Data provided =>
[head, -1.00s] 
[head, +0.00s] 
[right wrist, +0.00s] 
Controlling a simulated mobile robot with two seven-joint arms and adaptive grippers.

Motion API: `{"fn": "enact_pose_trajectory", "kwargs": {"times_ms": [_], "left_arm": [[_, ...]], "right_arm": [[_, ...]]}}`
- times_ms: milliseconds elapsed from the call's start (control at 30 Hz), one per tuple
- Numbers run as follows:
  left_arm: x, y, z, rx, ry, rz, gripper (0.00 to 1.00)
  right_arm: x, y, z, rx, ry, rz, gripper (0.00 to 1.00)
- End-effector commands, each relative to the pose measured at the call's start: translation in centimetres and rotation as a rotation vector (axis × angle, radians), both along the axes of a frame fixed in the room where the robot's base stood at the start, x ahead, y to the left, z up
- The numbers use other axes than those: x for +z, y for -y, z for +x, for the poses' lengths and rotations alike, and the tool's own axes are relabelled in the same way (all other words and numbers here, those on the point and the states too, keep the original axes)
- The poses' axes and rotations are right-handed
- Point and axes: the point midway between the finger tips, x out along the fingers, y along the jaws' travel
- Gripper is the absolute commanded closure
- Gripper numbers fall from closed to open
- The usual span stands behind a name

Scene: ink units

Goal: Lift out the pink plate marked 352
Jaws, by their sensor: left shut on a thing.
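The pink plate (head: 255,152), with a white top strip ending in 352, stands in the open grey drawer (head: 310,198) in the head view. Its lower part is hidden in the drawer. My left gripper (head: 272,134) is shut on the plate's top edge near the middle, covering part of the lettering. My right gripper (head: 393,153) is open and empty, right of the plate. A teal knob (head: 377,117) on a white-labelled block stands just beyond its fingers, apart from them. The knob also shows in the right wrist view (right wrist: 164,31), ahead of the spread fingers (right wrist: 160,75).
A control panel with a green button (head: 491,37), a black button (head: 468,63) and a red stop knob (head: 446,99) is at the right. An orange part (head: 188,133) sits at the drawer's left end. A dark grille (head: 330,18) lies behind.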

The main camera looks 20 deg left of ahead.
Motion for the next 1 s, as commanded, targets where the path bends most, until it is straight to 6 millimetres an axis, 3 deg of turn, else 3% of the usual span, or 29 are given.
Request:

Aim => From the opening line of the data above through the line that contains "Goal: Lift out the pink plate marked 352", please print each line as it stands and only those lines.

Task solution =>
[head, -1.00s] 
[head, +0.00s] 
[right wrist, +0.00s] 
Controlling a simulated mobile robot with two seven-joint arms and adaptive grippers.

Motion API: `{"fn": "enact_pose_trajectory", "kwargs": {"times_ms": [_], "left_arm": [[_, ...]], "right_arm": [[_, ...]]}}`
- times_ms: milliseconds elapsed from the call's start (control at 30 Hz), one per tuple
- Numbers run as follows:
  left_arm: x, y, z, rx, ry, rz, gripper (0.00 to 1.00)
  right_arm: x, y, z, rx, ry, rz, gripper (0.00 to 1.00)
- End-effector commands, each relative to the pose measured at the call's start: translation in centimetres and rotation as a rotation vector (axis × angle, radians), both along the axes of a frame fixed in the room where the robot's base stood at the start, x ahead, y to the left, z up
- The numbers use other axes than those: x for +z, y for -y, z for +x, for the poses' lengths and rotations alike, and the tool's own axes are relabelled in the same way (all other words and numbers here, those on the point and the states too, keep the original axes)
- The poses' axes and rotations are right-handed
- Point and axes: the point midway between the finger tips, x out along the fingers, y along the jaws' travel
- Gripper is the absolute commanded closure
- Gripper numbers fall from closed to open
- The usual span stands behind a name

Scene: ink units

Goal: Lift out the pink plate marked 352

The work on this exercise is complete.